Scarlett Road church is believed to be the only wood-framed church in Toronto
It took a lot of tireless work to keep the 120-year-old Toronto Bell Cote church building standing, and now the wooden-framed church is up for a heritage award.
Built in 1895, the building is believed to be the only wood-framed church in Toronto.
The Bell Cote, standing at 691 Scarlett Rd., near the Weston-Etobicoke border, has been nominated for the William Greer Architectural Conservation and Craftsmanship award at the Heritage Toronto Awards.
The Sukyo Mahikari Centre for Spiritual Development, which operates at the site, nominated the building for the award.
Subhas Mukhopadkyay, a member of Sukyo Mahikari and president of Toronto Bell Cote Heritage Preservation, said restoration of the building was painful.
“It was one of the most complex renovations one can think of. It looks simple, but it’s not. There was no foundation. When it was built, it was not built to any construction rules because it was done by amateurs initially. This was transported without any foundation, just a little concrete base.”
The church was built in Malton in Victorian Gothic Revival style, popular at the time.

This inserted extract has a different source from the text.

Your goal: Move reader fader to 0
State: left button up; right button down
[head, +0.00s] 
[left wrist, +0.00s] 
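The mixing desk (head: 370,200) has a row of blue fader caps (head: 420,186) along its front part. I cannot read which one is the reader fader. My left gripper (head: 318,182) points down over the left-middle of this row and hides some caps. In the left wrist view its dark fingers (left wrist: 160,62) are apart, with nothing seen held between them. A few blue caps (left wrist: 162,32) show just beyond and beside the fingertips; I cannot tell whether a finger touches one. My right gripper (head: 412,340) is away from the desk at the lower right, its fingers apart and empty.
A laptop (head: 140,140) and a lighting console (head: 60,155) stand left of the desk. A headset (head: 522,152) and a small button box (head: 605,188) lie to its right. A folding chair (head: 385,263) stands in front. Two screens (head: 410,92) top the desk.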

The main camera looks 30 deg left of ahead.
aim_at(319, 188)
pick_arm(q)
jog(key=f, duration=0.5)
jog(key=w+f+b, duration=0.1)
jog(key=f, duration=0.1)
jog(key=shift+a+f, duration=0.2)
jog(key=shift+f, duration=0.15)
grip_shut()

It was moved to its current Lawrence Avenue and Scarlett Road location in 1923. When Hurricane Hazel hit in 1954, it served as a rescue shelter in the community. A few years later, the congregation outgrew the church and moved to a new location.
The building fell into disrepair, with the main structure near collapse by the 2000s. The stained-glass window was broken into pieces, a Hurricane Hazel plaque had disappeared and the bell had been stolen, making for a bell cote without a bell.

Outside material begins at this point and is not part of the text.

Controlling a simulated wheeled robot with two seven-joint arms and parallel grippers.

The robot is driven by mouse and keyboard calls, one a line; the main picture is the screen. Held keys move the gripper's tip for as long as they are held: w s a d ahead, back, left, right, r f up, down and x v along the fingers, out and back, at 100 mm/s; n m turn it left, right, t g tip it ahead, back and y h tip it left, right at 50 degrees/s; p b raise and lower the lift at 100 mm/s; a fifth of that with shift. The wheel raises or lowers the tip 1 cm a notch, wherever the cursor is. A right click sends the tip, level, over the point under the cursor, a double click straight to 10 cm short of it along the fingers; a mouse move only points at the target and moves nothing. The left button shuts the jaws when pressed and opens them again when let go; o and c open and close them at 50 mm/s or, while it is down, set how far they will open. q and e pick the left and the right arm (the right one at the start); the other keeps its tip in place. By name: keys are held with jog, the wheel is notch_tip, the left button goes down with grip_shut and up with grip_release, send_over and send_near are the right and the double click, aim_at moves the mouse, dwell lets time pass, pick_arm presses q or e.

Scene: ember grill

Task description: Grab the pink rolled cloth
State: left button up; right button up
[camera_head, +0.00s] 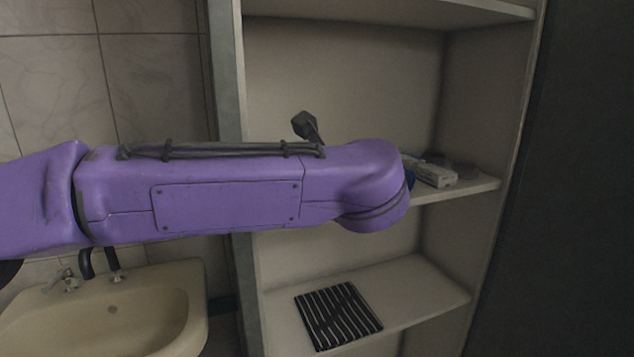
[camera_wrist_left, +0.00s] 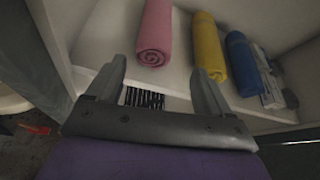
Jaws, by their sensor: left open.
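The pink rolled cloth (camera_wrist_left: 155,35) lies on a shelf in the left wrist view, its spiral end facing my gripper. My left gripper (camera_wrist_left: 158,80) is open and empty, its two fingers spread apart. The cloth's near end shows just beyond the fingertips, between them in the picture; I cannot tell whether anything touches. In the head view my purple left arm crosses in front of the shelf and hides the pink cloth and the gripper.
A yellow roll (camera_wrist_left: 209,46) and a blue roll (camera_wrist_left: 242,64) lie to the right of the pink cloth, with white boxes (camera_head: 436,174) beyond. A black striped item (camera_head: 338,315) lies on the lower shelf (camera_head: 415,285). A sink (camera_head: 110,310) stands at left.

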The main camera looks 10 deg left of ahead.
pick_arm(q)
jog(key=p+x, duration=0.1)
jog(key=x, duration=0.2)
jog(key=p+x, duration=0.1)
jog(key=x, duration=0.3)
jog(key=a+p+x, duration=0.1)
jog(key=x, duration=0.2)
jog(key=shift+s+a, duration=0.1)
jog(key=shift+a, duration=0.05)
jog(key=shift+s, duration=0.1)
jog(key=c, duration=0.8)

In 2003, the church was designated as a heritage building by the city. Sukyo Mahikari Canada, a spiritual development organization, bought it in 2009. It created a separate heritage preservation organization in an effort to restore the building, and to maintain it.
Restoration began in 2012, ending in 2014, with financial assistance from the Toronto Heritage Grant Program.
The restoration required building a foundation, without moving the existing church, new steel framing and wood restoration. To restore wood, each piece had to be removed one by one, stripped, cleaned, and conditioned, Mukhopadkyay said. Much of the wood was rotten.
While the restoration work is mostly complete, for Mukhopadkyay, the work is just beginning. His intention is to make the building a museum to bring in visitors, to see its history and see artefacts.
“There’s still a lot of work to be done really,” he said.
The church, 1,400 square feet on the main floor and 1,700 square feet in the basement, is now accessible with the addition of an elevator and emergency exits, and it now has geothermal heating and cooling.
Other York-related nominees for the 2015 awards include the print article Before the Barns: The Edwards Family and Their Leather Factory by Stephanie Lever, published in The York Pioneer in April 2014 – the article explores the history of Artscape Wychwood Barns – in the short publication category; and, the website Back to the Park by Teresa Casas, which explores the history of the St. Clair West neighbourhood – in the media category.
Stacey Rodas, director of marketing for Heritage Toronto, said the awards are about recognizing contributions to Toronto’s heritage.
“We’re trying to change with the times, but the tenet remains the same. We always want to recognize outstanding contributions to Toronto’s heritage, whether that comes in the form of preserving a physical building, or writing a book, or doing a film,” she said.
The Heritage Toronto Awards and Kilbourn Lecture will be held Tuesday, Oct. 13 at Koerner Hall, The Royal Conservatory of Music, 273 Bloor St. W.